THE EXERCISE: Give an exact transcription of every line, dropping the images.

DATA SECTION:
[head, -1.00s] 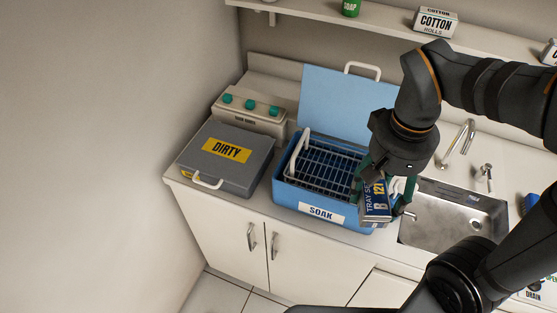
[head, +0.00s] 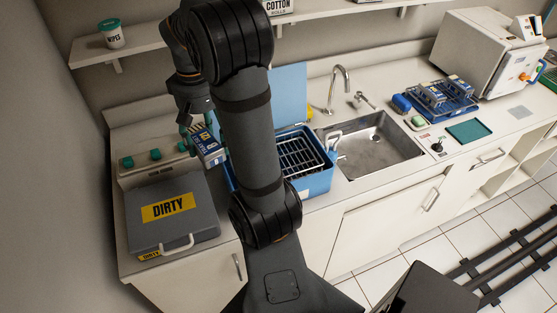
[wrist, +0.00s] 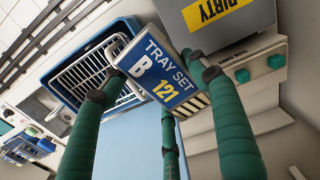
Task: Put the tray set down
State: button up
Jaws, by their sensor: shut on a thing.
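The tray set (head: 208,149), a box with a blue label reading "TRAY SET B 121", is held by my gripper (head: 196,130). In the wrist view my green fingers (wrist: 168,100) close around the tray set (wrist: 166,78), its label facing the camera. In the head view it hangs tilted above the counter, between the grey DIRTY box and the blue soak tub (head: 318,183). The tub is open with a wire basket (head: 300,155) inside. My arm hides much of the tub and its SOAK label.
The grey DIRTY box (head: 170,218) stands closed at the left, a unit with teal knobs (head: 150,170) behind it. Right of the tub are a sink (head: 370,145), a blue rack with tray sets (head: 442,110), a flat green mat (head: 470,131) and a white steriliser (head: 487,55).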

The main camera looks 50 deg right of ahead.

REPLY:
[head, -1.00s] 
[head, +0.00s] 
[wrist, +0.00s] 
Task: Put the tray set down
State: button up
Jaws, by their sensor: shut on a thing.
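The tray set (head: 208,149), a box with a blue label reading "TRAY SET B 121", is held by my gripper (head: 196,130). In the wrist view my green fingers (wrist: 168,100) close around the tray set (wrist: 166,78), its label facing the camera. In the head view it hangs tilted above the counter, between the grey DIRTY box and the blue soak tub (head: 318,183). The tub is open with a wire basket (head: 300,155) inside. My arm hides much of the tub and its SOAK label.
The grey DIRTY box (head: 170,218) stands closed at the left, a unit with teal knobs (head: 150,170) behind it. Right of the tub are a sink (head: 370,145), a blue rack with tray sets (head: 442,110), a flat green mat (head: 470,131) and a white steriliser (head: 487,55).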

The main camera looks 50 deg right of ahead.

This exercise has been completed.